▶ INSTRUCTIONS FOR THE TASK
Set the data down again, exactly as it reads, but without the pictures.

* start INFORMATION SUPPLIED *

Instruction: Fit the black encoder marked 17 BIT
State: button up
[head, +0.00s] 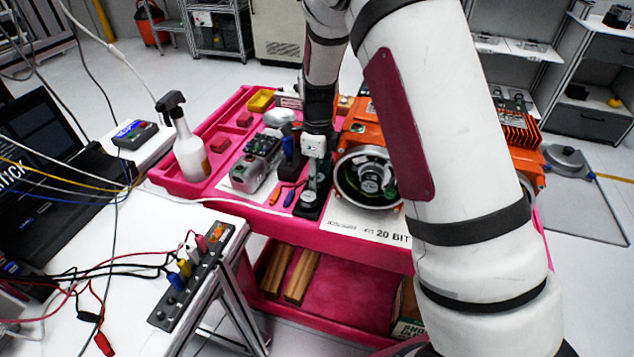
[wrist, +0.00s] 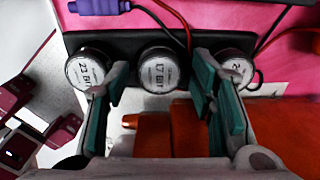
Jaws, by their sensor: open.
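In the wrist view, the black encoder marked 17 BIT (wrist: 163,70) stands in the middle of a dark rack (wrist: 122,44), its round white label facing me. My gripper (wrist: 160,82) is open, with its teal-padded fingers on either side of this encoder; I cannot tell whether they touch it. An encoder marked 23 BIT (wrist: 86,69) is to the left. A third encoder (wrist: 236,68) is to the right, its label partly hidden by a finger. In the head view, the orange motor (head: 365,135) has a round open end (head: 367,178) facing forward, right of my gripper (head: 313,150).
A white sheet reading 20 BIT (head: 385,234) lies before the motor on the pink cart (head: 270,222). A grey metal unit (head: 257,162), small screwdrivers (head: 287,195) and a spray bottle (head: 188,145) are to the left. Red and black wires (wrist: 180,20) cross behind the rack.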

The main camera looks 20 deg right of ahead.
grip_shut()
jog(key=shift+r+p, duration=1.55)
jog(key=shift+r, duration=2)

* end INFORMATION SUPPLIED *

▶ COMPLETE RESPONSE
Instruction: Fit the black encoder marked 17 BIT
State: button up
[head, +0.00s] 
[wrist, +0.00s] 
Jaws, by their sensor: open.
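In the wrist view, the black encoder marked 17 BIT (wrist: 163,70) stands in the middle of a dark rack (wrist: 122,44), its round white label facing me. My gripper (wrist: 160,82) is open, with its teal-padded fingers on either side of this encoder; I cannot tell whether they touch it. An encoder marked 23 BIT (wrist: 86,69) is to the left. A third encoder (wrist: 236,68) is to the right, its label partly hidden by a finger. In the head view, the orange motor (head: 365,135) has a round open end (head: 367,178) facing forward, right of my gripper (head: 313,150).
A white sheet reading 20 BIT (head: 385,234) lies before the motor on the pink cart (head: 270,222). A grey metal unit (head: 257,162), small screwdrivers (head: 287,195) and a spray bottle (head: 188,145) are to the left. Red and black wires (wrist: 180,20) cross behind the rack.

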The main camera looks 20 deg right of ahead.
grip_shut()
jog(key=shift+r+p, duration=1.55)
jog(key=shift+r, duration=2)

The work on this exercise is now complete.